> **WHAT TO PRODUCE**
Emit the line that holds "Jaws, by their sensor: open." and all lines following it through the end of the data, verbatim, and nothing else.

> **MATERIAL PROVIDED**
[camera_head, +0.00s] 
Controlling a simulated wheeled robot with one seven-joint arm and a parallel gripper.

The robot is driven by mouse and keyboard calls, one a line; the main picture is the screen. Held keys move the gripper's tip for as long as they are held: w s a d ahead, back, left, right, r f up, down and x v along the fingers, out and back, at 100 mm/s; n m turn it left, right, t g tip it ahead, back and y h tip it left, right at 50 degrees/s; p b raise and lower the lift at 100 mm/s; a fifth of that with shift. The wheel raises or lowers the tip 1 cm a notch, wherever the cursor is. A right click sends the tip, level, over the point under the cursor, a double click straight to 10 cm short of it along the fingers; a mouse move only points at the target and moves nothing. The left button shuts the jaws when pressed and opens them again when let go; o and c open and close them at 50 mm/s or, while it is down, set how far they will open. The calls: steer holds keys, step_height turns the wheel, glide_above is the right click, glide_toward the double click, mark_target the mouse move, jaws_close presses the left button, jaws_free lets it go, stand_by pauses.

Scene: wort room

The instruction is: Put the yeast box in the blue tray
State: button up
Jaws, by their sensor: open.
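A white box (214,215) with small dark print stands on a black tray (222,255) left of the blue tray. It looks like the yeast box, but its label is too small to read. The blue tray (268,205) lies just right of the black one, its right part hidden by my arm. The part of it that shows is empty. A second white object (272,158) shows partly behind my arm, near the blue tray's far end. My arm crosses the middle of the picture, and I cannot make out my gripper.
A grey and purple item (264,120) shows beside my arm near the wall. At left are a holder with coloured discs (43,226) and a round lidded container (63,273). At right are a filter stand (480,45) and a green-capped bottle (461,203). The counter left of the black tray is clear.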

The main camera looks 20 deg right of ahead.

> **FULL ANSWER**
Jaws, by their sensor: open.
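A white box (214,215) with small dark print stands on a black tray (222,255) left of the blue tray. It looks like the yeast box, but its label is too small to read. The blue tray (268,205) lies just right of the black one, its right part hidden by my arm. The part of it that shows is empty. A second white object (272,158) shows partly behind my arm, near the blue tray's far end. My arm crosses the middle of the picture, and I cannot make out my gripper.
A grey and purple item (264,120) shows beside my arm near the wall. At left are a holder with coloured discs (43,226) and a round lidded container (63,273). At right are a filter stand (480,45) and a green-capped bottle (461,203). The counter left of the black tray is clear.

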The main camera looks 20 deg right of ahead.

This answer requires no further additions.